(GIVEN PROBLEM) In the material below, the lines containing the word "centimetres" are required; copy each of them.
** START **
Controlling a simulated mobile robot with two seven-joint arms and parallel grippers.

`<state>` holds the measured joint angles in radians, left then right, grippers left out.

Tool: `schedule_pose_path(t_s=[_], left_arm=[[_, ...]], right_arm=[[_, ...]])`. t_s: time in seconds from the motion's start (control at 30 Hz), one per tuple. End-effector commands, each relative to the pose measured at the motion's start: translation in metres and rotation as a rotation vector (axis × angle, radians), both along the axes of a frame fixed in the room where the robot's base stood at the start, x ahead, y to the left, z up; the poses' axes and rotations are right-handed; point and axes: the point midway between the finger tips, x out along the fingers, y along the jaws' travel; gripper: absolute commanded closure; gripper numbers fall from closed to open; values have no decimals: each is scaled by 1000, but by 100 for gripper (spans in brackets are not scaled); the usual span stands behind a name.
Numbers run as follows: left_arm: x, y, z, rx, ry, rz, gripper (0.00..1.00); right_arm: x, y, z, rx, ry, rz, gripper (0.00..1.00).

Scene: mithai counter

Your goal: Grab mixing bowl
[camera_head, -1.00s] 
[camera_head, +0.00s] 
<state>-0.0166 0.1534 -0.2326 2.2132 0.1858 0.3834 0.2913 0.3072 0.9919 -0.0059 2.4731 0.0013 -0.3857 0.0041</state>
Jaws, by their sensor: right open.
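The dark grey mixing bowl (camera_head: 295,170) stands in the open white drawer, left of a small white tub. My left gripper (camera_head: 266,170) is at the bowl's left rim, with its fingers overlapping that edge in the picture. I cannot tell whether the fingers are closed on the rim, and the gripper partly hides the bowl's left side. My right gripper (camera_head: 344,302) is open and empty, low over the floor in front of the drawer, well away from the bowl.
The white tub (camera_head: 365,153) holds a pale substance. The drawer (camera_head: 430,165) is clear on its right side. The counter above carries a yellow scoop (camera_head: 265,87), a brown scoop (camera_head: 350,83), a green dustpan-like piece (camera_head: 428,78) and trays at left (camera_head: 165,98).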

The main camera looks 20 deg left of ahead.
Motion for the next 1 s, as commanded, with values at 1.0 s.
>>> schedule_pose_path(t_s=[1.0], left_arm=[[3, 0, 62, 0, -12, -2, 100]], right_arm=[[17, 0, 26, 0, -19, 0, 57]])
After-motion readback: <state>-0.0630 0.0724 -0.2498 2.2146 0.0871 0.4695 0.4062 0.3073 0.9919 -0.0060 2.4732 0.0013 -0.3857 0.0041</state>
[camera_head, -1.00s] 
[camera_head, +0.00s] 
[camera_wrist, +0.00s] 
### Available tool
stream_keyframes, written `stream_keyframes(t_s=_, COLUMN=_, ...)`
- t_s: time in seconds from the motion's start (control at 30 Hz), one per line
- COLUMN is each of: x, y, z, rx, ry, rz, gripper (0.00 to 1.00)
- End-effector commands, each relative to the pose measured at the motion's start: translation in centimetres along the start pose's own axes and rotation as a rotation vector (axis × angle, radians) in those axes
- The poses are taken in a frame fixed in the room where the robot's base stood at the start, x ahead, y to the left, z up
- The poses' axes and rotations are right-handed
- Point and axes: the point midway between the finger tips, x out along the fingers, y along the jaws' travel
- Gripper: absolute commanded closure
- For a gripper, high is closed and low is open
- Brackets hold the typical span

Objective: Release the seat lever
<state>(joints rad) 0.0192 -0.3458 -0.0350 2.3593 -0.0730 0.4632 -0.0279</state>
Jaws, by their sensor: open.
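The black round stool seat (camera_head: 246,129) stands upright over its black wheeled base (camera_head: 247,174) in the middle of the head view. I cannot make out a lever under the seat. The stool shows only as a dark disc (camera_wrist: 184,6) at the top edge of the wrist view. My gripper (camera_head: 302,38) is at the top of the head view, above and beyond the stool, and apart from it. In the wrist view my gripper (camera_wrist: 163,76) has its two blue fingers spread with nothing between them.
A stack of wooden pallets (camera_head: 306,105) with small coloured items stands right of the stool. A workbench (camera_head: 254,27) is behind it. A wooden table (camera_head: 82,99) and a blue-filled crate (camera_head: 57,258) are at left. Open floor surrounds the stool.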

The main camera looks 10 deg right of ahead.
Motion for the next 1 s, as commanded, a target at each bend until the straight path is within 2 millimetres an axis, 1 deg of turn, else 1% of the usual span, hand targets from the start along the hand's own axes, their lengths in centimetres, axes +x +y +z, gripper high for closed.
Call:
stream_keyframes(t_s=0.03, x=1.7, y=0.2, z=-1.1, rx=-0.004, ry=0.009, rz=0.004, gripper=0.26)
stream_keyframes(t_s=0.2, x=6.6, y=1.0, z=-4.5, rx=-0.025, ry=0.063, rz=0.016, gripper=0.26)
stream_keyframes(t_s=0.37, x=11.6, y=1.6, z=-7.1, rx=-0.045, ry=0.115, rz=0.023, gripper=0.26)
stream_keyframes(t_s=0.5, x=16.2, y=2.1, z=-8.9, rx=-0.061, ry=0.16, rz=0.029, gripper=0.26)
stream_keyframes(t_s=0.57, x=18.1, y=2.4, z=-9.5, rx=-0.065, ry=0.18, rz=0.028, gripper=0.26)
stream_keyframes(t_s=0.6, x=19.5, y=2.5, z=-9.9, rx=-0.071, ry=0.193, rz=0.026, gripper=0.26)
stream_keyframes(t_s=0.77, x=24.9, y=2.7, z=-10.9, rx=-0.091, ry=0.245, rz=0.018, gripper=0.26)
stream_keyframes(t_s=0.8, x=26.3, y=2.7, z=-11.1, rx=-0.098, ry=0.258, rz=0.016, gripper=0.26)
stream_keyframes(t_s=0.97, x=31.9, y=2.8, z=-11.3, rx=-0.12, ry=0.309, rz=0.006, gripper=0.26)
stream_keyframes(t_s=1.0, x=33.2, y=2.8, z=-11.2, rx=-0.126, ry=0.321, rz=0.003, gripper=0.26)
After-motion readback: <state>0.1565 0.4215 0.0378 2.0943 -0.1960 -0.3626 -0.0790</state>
** END **
** START **
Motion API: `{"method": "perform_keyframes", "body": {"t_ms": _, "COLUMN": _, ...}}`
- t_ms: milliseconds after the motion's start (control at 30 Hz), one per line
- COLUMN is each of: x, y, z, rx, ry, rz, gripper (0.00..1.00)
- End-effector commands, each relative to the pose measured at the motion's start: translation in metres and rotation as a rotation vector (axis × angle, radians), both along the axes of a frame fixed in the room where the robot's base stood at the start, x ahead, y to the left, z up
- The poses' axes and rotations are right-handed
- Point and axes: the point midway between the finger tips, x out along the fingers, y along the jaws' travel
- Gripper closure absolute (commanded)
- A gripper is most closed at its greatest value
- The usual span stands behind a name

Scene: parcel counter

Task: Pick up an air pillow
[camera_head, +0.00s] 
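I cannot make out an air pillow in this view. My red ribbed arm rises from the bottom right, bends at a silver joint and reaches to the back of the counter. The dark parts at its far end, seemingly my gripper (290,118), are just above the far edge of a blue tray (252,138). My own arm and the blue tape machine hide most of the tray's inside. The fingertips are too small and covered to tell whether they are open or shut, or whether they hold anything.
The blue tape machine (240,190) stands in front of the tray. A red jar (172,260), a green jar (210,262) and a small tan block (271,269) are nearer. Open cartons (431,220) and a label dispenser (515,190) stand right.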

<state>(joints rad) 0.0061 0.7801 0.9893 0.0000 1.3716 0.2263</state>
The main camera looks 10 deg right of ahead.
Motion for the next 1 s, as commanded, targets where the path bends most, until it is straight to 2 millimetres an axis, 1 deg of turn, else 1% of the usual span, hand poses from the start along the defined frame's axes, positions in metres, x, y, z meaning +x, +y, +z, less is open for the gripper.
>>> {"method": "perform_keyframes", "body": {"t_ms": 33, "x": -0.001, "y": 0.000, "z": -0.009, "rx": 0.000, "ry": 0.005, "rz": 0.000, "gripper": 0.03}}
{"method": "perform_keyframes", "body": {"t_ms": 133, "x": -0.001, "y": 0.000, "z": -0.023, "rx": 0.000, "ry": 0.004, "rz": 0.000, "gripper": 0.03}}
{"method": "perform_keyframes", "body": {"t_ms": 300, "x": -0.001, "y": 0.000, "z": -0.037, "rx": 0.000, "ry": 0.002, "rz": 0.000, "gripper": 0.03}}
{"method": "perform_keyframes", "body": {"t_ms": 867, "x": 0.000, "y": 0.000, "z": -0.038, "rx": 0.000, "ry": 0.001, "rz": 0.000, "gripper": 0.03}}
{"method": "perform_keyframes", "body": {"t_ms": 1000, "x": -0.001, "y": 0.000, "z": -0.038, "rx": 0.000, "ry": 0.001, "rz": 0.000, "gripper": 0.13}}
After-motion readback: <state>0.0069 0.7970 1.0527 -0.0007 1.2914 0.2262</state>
** END **
(EXPECTED ANSWER)
- End-effector commands, each relative to the pose measured at the motion's start: translation in centimetres along the start pose's own axes and rotation as a rotation vector (axis × angle, radians) in those axes
Motion for the next 1 s, as commanded, a target at each bend until the straight path is within 2 millimetres an axis, 1 deg of turn, else 1% of the usual span, hand targets from the start along the hand's own axes, their lengths in centimetres, axes +x +y +z, gripper high for closed.

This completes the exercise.